MBC Reveals Shocking Details About Mnet’s Terrible Treatment Of “Produce X 101” and “Idol School” Trainees
MBC‘s Newdesk ran a segment looking into several aspects of terrible treatment that trainees on Produce X 101 and Idol School received.
In their segment titled “The Unfair Power-trip By Massive Production Company CJ,” MBC once again interviewed former trainees who participated on both Produce X 101 and Idol School, who told their stories about their treatment in exchange for anonymity.
Beginning with Produce X 101, the trainee revealed the poor compensation they received for their appearance on the show.
We were given ₩100,000 KRW ($83.63 USD) for every episode that we appeared in.
We weren’t the underdogs, but more like just extras, and we had to bow our heads down and just do well, and just be careful in what we do, even if we didn’t like (the situation).
For each of the songs, the “underdogs” were just given ₩1,000,000 KRW (₩836.30 USD), and we weren’t given a portion of the extra profits.
— Produce X 101 trainee
An official from an entertainment agency also stated how the trainees would need to ask permission to do things, and how the companies didn’t get paid all of the money they were supposed to.
MBC also highlighted the treatment Idol School trainees received, with one trainee even comparing themselves to beggars.
We had to wear clothes suited for summer, throughout the winter. I even mentioned ‘this is how it would feel to be in the military.’ I was dying of the cold for 6 months, but we had to keep on wearing summer clothes. I kept on shivering.
— Idol School trainee “A”
The school allowed us to go to the store just one or two times a month.
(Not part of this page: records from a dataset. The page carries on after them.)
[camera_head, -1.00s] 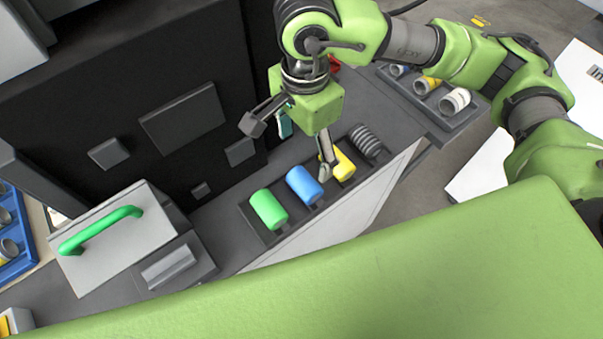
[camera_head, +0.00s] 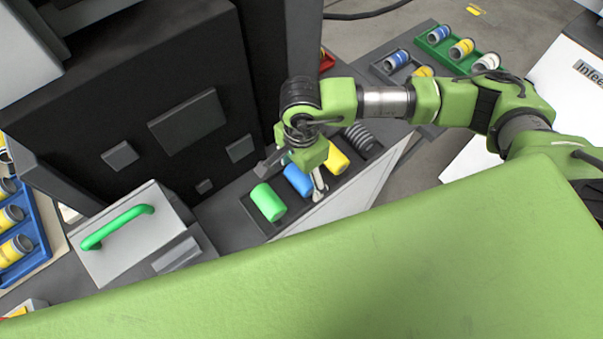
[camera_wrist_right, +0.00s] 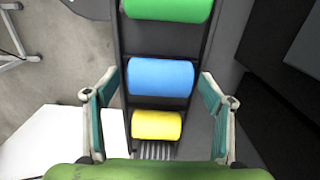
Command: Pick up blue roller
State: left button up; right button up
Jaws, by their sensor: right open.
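The blue roller (camera_head: 297,180) lies in a dark tray (camera_head: 240,204) between a green roller (camera_head: 267,203) and a yellow roller (camera_head: 337,160). My right gripper (camera_head: 292,178) is open above the tray, with its fingers on either side of the blue roller in the picture; its body hides part of that roller. In the right wrist view the blue roller (camera_wrist_right: 160,78) lies between and slightly beyond the open fingertips (camera_wrist_right: 158,82). The yellow roller (camera_wrist_right: 157,125) is nearer the palm there, and the green roller (camera_wrist_right: 168,8) is farther off. My left gripper is not in view.
A grey ribbed roller (camera_head: 362,138) lies at the tray's far end. A grey box with a green handle (camera_head: 117,227) stands to the left. A dark machine (camera_head: 130,100) rises behind the tray. A blue bin (camera_head: 40,235) with several cylinders is at far left.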

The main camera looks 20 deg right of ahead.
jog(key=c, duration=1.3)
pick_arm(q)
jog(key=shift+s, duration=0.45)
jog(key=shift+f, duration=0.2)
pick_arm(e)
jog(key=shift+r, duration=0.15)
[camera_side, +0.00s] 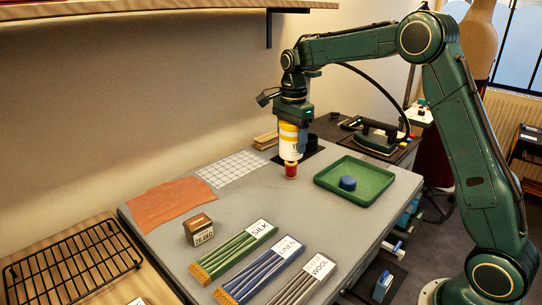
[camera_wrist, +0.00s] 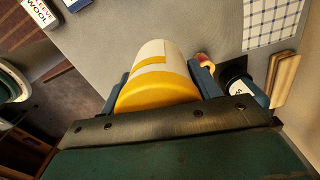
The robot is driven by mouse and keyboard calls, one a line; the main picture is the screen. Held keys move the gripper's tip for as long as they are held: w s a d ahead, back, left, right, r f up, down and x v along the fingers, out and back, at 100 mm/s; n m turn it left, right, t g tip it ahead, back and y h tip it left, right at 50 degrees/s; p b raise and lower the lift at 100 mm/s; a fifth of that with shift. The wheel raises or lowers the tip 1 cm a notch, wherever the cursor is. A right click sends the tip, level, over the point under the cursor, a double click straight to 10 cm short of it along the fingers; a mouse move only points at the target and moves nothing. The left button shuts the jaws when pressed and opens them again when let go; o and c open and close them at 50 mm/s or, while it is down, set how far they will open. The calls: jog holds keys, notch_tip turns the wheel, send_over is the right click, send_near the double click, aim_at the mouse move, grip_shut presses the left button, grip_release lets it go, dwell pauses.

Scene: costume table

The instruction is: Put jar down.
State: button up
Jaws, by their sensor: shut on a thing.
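My gripper (camera_side: 292,126) is shut on the white and yellow jar (camera_side: 289,144), above the grey table (camera_side: 225,200). The jar looks upright in the side view. In the wrist view the jar (camera_wrist: 160,75) fills the space between the two fingers, and its yellow end is nearest the camera. A small red pot (camera_side: 291,171) shows just below the jar in the side view. It is partly hidden beside the right finger in the wrist view (camera_wrist: 206,62). I cannot tell whether the jar and pot touch.
A green tray (camera_side: 330,181) holding a blue round item (camera_side: 348,183) is to the right. A gridded white sheet (camera_side: 230,168) and an orange cloth (camera_side: 172,201) lie to the left. A dark block (camera_side: 198,230) and SILK, LINEN and WOOL sets are in front. Dark bottle (camera_wrist: 238,84) stands near.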

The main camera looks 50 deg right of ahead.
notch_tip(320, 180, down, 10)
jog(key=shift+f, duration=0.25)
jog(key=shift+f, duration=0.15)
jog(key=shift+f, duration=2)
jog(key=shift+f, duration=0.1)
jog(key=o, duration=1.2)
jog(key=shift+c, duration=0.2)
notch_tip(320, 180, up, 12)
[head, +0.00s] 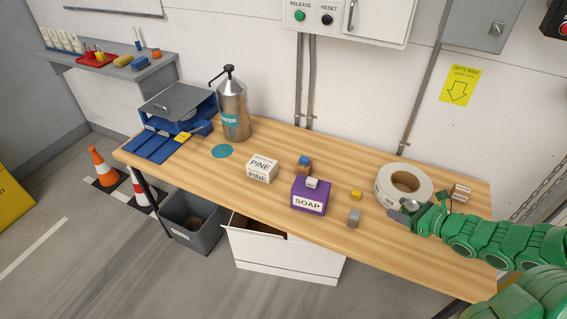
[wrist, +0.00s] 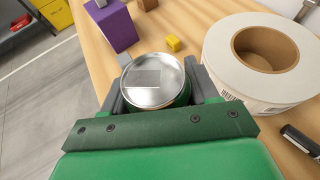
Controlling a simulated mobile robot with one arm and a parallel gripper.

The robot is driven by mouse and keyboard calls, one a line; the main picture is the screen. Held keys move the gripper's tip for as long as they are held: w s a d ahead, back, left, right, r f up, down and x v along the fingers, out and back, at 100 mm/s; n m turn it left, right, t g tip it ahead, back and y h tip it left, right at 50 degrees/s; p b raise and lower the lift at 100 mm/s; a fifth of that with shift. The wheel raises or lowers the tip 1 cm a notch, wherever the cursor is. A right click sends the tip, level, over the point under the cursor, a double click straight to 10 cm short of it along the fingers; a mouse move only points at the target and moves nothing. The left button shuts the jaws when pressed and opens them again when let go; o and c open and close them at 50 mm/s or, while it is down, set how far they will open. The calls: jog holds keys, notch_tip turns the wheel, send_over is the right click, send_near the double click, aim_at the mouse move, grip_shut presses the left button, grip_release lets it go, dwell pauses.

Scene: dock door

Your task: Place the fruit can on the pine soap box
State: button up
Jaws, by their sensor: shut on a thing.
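My gripper (head: 410,210) is at the right part of the table, beside the roll of labels. In the wrist view it is shut on a can with a silver lid (wrist: 154,82), seen from above. The can's side print is hidden, and in the head view the gripper mostly hides the can. The pine soap box (head: 262,169) is a white box marked PINE, standing on the table left of the middle, well to the left of my gripper. It is not seen in the wrist view. Its top looks bare.
A purple SOAP box (head: 309,199) with a small white block (head: 312,183) on top stands between. Near it are a blue-topped brown block (head: 303,167), a yellow block (head: 356,195) and a grey block (head: 353,219). A large label roll (head: 421,194) stands close behind my gripper.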

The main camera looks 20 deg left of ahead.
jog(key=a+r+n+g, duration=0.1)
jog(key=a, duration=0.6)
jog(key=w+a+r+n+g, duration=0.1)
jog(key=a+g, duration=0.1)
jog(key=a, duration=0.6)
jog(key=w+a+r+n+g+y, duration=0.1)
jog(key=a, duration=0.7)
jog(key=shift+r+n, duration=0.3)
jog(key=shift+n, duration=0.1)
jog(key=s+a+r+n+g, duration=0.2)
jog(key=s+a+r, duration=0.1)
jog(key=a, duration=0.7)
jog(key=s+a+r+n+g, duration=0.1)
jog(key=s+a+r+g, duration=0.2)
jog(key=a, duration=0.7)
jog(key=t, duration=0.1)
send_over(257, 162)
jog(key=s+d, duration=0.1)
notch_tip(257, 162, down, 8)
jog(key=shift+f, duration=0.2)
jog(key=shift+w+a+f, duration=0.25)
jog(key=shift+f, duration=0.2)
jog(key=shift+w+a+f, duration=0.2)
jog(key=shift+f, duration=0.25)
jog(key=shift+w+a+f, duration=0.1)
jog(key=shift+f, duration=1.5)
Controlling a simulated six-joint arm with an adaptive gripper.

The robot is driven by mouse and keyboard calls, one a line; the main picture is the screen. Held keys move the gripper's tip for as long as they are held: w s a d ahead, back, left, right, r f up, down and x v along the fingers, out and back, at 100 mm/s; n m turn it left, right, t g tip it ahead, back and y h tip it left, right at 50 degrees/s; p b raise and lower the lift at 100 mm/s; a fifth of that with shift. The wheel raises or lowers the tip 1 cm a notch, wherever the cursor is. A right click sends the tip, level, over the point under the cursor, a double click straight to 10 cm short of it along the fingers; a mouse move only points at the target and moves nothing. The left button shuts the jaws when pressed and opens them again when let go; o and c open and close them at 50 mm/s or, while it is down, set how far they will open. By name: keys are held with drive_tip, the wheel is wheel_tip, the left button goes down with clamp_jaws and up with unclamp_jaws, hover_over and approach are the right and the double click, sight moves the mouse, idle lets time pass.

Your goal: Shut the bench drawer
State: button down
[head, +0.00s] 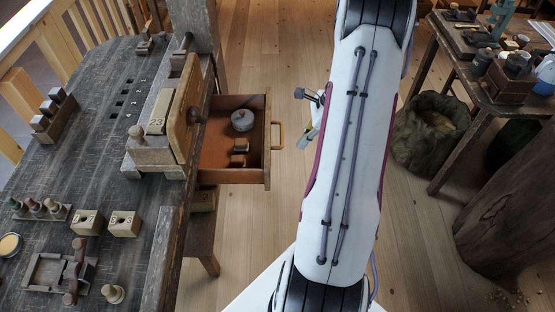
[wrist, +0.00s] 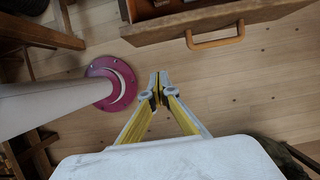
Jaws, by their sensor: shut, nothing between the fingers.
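The bench drawer (head: 230,177) stands open in the head view, pulled out to the right from under the wooden workbench. Its front carries a light wooden bow handle (head: 277,134). A round grey lidded thing and small wooden pieces lie inside. In the wrist view the drawer front (wrist: 270,12) and its handle (wrist: 215,37) show at the top. My gripper (wrist: 158,80) is shut and empty, its fingertips below and left of the handle in that view, apart from it. In the head view my arm hides most of the gripper; a bit shows right of the handle.
The workbench (head: 100,90) on the left carries a vise, blocks (head: 87,222) and turned pieces. A second table (head: 490,85), a sack (head: 432,130) and a large wooden trunk (head: 510,205) stand on the right. Bare plank floor (head: 245,235) lies between the drawer and my arm.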

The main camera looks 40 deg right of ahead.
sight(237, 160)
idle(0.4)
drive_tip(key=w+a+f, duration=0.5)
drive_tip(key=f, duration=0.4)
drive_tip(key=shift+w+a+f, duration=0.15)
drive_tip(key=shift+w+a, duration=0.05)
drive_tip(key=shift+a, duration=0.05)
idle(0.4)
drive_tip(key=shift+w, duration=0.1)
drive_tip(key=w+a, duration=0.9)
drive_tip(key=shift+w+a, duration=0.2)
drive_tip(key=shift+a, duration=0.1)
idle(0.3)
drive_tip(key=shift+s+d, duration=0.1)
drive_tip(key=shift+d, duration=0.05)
Because of that, some of the kids (trainees) would hide things like snacks in their hats or in their underwear, then they would all empty out their snacks from their underwear and share them together, like a group of homeless beggars.
— Idol School trainee “B”
Korea Music Copyright Association‘s secretary general Choi Kwang Ho commented how sometimes, agencies will compromise the safety and conditions for their trainees in order to try and get them to debut faster.
The agencies are operating under the position of ‘well, if the trainee’s ranking on the audition program goes up, then we can debut them in a much shorter time, and develop a variety of entertainment contents.
Whether there are human rights violations or unfair demands on the contracts, they are willing to take them (for the hope of hitting it big.)